··· Recorded information ···

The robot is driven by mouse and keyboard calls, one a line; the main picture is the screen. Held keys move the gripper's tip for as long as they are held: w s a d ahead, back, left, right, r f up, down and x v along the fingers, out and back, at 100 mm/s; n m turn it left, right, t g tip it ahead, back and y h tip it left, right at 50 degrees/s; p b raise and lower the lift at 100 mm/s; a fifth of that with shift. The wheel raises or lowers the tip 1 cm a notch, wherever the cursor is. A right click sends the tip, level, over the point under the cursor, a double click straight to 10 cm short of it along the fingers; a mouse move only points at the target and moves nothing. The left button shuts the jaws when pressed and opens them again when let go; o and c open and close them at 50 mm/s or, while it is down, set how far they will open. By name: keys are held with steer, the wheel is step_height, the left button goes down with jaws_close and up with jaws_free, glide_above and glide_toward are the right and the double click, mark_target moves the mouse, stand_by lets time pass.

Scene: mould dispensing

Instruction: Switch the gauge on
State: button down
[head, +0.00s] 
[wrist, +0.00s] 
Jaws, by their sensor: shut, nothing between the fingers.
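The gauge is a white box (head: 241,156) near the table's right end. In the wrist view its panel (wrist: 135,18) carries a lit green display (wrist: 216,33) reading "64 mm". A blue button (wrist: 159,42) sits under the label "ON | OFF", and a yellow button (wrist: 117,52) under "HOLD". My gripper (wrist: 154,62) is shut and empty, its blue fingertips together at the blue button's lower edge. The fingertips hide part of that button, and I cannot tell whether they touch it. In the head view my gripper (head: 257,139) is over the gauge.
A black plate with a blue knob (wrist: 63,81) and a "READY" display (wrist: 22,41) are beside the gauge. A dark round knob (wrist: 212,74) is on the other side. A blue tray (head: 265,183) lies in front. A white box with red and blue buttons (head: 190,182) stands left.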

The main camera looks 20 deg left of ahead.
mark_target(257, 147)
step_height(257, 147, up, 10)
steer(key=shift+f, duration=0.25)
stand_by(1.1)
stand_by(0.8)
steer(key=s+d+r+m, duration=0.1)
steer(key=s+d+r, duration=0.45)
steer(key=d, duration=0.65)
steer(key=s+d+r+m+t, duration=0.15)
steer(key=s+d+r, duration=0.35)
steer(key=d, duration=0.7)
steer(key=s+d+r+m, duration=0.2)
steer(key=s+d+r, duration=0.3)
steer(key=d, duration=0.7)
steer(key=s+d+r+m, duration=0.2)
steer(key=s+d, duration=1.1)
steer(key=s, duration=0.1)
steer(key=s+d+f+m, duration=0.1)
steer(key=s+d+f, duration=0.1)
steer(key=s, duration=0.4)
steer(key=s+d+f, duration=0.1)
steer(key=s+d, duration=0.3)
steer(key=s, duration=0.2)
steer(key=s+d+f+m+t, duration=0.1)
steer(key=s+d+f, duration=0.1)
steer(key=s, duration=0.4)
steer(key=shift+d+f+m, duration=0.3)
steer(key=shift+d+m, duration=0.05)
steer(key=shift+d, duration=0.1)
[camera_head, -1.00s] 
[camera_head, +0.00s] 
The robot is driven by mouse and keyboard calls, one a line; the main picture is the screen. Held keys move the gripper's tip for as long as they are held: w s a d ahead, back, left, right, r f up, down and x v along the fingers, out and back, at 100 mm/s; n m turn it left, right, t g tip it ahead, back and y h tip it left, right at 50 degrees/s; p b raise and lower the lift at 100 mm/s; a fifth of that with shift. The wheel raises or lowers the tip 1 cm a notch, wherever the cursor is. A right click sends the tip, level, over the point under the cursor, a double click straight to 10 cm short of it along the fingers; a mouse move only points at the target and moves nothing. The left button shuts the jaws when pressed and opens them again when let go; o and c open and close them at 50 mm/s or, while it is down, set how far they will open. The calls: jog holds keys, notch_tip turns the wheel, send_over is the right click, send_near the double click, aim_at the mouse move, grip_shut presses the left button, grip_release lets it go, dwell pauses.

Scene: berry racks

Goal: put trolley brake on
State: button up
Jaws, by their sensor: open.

···

What you are asked to do
Go through the data and return every record exactly.

Task output
The robot is driven by mouse and keyboard calls, one a line; the main picture is the screen. Held keys move the gripper's tip for as long as they are held: w s a d ahead, back, left, right, r f up, down and x v along the fingers, out and back, at 100 mm/s; n m turn it left, right, t g tip it ahead, back and y h tip it left, right at 50 degrees/s; p b raise and lower the lift at 100 mm/s; a fifth of that with shift. The wheel raises or lowers the tip 1 cm a notch, wherever the cursor is. A right click sends the tip, level, over the point under the cursor, a double click straight to 10 cm short of it along the fingers; a mouse move only points at the target and moves nothing. The left button shuts the jaws when pressed and opens them again when let go; o and c open and close them at 50 mm/s or, while it is down, set how far they will open. By name: keys are held with steer, the wheel is step_height, the left button goes down with jaws_close and up with jaws_free, glide_above and glide_toward are the right and the double click, mark_target moves the mouse, stand_by lets time pass.

Scene: mould dispensing

Instruction: Switch the gauge on
State: button down
[head, +0.00s] 
[wrist, +0.00s] 
Jaws, by their sensor: shut, nothing between the fingers.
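The gauge is a white box (head: 241,156) near the table's right end. In the wrist view its panel (wrist: 135,18) carries a lit green display (wrist: 216,33) reading "64 mm". A blue button (wrist: 159,42) sits under the label "ON | OFF", and a yellow button (wrist: 117,52) under "HOLD". My gripper (wrist: 154,62) is shut and empty, its blue fingertips together at the blue button's lower edge. The fingertips hide part of that button, and I cannot tell whether they touch it. In the head view my gripper (head: 257,139) is over the gauge.
A black plate with a blue knob (wrist: 63,81) and a "READY" display (wrist: 22,41) are beside the gauge. A dark round knob (wrist: 212,74) is on the other side. A blue tray (head: 265,183) lies in front. A white box with red and blue buttons (head: 190,182) stands left.

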The main camera looks 20 deg left of ahead.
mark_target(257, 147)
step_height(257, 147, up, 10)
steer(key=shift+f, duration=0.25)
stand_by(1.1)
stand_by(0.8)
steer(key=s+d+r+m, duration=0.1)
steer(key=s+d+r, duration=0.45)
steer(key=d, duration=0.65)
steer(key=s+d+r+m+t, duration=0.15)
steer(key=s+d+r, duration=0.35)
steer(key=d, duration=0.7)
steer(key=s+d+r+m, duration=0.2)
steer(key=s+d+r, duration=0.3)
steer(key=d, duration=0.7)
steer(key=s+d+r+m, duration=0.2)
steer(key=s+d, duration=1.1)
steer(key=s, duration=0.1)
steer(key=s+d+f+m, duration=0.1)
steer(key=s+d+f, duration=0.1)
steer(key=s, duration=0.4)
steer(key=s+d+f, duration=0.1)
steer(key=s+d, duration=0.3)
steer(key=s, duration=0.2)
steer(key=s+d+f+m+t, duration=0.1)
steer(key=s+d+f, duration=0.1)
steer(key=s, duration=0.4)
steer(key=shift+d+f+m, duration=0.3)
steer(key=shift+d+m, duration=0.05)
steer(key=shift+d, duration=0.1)
[camera_head, -1.00s] 
[camera_head, +0.00s] 
The robot is driven by mouse and keyboard calls, one a line; the main picture is the screen. Held keys move the gripper's tip for as long as they are held: w s a d ahead, back, left, right, r f up, down and x v along the fingers, out and back, at 100 mm/s; n m turn it left, right, t g tip it ahead, back and y h tip it left, right at 50 degrees/s; p b raise and lower the lift at 100 mm/s; a fifth of that with shift. The wheel raises or lowers the tip 1 cm a notch, wherever the cursor is. A right click sends the tip, level, over the point under the cursor, a double click straight to 10 cm short of it along the fingers; a mouse move only points at the target and moves nothing. The left button shuts the jaws when pressed and opens them again when let go; o and c open and close them at 50 mm/s or, while it is down, set how far they will open. The calls: jog holds keys, notch_tip turns the wheel, send_over is the right click, send_near the double click, aim_at the mouse move, grip_shut presses the left button, grip_release lets it go, dwell pauses.

Scene: berry racks

Goal: put trolley brake on
State: button up
Jaws, by their sensor: open.

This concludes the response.